Five years have passed since the release of Band Religion’s previous album True North and since then band’s drummer Brooks Wackerman has left the band in order to join Avenged Sevenfold. He has been replaced by Jamie Miller of …And You Will Know Us By The Trail Of Dead. It’s also the first album not to feature guitarist Greg Hetson, since he joined the band over three decades ago.
Beside those major changes, the world anno 2019 looks significantly different that it did 2011 when True North was released. The development in US politics over the course of past few years has been massive massive regardless of your political views. And of course it goes without saying that that had to affect a new album by such socially and politically conscious band as Bad Religion.
So it comes as no surprise that the absolute focus of Age of Unreason is on the current American political climate. What does come as a surprise is a direct nature of the lyrics. The quotes of current worn-out phrases such as “Alternative facts”, ”The art of the deal” and “Presidents that put kids in cages”, might have enormous impact and importance, but in hands of Bad Religion they come across as an unimaginative copy-paste form a random Tweeter feed or any given late night talkshow. It’s fair to expect and even demand more from Bad Religion, the band who have in course of the almost four-decade long career addressed and delivered exceptionally relevant lyrical content on just about any significant event.
Now, these lines do come across as thorn in the eye, despite their rather relevant heavy-weight impact, but fortunately, lyrically there is so much more to get into. Much like always Graffin and Gurewitz deliver blazing razor-sharp social commentary. “Halcyon days are not a thing / Nostalgia is an excuse for stupidity” and “It’s never really clear when the end is near / ’Til you take a hard look in the rear-view mirror” are amongst the first ones to come to mind, but there is plenty to sink your teeth into despite the above mentioned thorn in the eye.
Sonically the band is on rather familiar grounds. Despite replacing Joe Barresi who has co-produced previous three records with Carlos de la Garza, the overall sound is extremely familiar.
Familiar is the musical approach as well, but that doesn’t come as big surprise. Knowing what you get from this band is one of their strengths. This means that the album is once again packed with blistering fast rhythms and catchy melodies.

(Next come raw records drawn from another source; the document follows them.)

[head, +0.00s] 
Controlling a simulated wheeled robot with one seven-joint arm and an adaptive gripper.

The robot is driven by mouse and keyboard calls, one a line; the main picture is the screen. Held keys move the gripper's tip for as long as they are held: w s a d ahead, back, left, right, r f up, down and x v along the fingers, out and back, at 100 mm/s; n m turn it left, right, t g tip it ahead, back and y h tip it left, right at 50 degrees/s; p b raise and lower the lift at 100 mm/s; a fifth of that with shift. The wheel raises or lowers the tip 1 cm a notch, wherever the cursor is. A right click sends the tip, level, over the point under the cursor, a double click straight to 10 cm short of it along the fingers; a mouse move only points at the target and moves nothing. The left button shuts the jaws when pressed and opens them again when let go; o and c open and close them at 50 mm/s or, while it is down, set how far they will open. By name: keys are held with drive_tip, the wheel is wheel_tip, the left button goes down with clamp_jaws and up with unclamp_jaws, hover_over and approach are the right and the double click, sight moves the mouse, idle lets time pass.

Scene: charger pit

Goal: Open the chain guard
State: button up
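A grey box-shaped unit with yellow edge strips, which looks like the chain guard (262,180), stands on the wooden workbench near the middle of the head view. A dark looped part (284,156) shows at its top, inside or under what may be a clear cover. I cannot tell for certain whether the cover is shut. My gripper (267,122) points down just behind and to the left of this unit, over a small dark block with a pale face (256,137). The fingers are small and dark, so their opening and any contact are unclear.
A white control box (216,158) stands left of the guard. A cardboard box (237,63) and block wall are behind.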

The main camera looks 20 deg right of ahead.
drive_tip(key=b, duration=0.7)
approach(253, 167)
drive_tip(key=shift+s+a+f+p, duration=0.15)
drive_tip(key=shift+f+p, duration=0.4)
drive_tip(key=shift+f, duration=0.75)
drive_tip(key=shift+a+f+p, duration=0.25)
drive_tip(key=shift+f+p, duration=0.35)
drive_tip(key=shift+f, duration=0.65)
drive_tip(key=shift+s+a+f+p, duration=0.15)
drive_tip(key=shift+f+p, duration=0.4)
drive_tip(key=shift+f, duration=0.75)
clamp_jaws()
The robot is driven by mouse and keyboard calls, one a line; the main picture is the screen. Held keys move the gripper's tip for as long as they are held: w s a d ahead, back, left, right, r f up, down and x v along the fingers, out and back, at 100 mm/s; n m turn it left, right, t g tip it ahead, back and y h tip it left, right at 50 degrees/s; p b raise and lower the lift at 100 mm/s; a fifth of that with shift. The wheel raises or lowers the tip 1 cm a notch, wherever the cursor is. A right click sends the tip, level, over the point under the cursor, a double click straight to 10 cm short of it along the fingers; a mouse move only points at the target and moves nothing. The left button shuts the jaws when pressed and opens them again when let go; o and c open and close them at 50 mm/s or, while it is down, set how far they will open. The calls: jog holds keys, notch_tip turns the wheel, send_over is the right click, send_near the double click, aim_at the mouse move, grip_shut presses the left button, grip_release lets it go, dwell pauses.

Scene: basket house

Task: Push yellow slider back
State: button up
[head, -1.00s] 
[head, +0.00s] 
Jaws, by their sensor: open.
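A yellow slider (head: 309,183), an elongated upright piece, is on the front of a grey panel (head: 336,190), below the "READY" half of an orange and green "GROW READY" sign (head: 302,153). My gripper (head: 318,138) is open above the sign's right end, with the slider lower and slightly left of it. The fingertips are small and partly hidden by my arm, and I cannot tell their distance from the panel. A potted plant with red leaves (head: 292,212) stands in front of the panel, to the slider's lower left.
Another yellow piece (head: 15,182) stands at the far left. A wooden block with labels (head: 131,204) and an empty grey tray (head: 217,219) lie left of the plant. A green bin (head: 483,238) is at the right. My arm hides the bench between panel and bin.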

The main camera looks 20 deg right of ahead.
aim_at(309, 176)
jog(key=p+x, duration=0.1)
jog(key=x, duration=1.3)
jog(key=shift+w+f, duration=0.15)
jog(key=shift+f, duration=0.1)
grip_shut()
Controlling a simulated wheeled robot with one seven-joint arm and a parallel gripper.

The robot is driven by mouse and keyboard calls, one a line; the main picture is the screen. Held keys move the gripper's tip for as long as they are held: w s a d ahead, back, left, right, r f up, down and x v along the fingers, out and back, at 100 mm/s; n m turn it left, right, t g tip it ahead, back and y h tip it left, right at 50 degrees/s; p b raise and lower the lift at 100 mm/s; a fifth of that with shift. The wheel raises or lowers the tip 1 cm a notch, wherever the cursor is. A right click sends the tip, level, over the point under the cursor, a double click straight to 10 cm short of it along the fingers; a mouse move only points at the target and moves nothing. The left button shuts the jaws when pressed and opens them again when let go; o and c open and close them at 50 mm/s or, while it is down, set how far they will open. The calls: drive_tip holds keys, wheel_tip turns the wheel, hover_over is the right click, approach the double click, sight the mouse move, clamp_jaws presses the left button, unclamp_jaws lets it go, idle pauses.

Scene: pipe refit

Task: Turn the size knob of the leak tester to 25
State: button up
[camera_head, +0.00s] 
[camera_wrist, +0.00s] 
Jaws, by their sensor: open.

Miller does a solid job bashing the drums, but crater left after Wackerman’s departure has not be filled. His understanding of and impact on music is virtually irreplaceable and it’s that which made him one of the most interesting drummers in punk music.
Visually, the packaging deserves praise for its elegance, finish and deep yet simple approach.
The album opens with “Chaos from Within”, which is a perfect example of that fast, melodic approach with intensity worthy of “Individual”, “Nothing To Dismay” and “God’s Love”. It’s followed by “My Sanity” that goes down the “Sorrow” path. “Do the Paranoid Style” takes the band into a fully frantic and even boogie-like direction and together with the first two tracks it serves as a very solid opening trio.
Unfortunately, the things gently head downhill from there on. The band has basically perfected the brand of punk they developed, to a such a degree, that there is never doubt about their skill, but for the big part of the album the band is basically using that very skill as the principal ingredient. The result is solid, but for a big part bland and forgettable experience.
Sure, the likes of title-track and “The Approach” hit the bulls-eye, but in general the overwhelmingly big portion of the new material fails to impress on the levels that are expect form this band.
Age of Unreason marks the longest break between two Bad Religion albums and together with the current political situation in the US and band’s legacy, it’s justified to right to expect an album that got the band firing on all their (countless) cylinders. Instead we got an album that can still serve as a lesion in how to play a punk rock album, but at the same time it’s their weakest releases since Gurewitz’s return to the band almost two decades ago.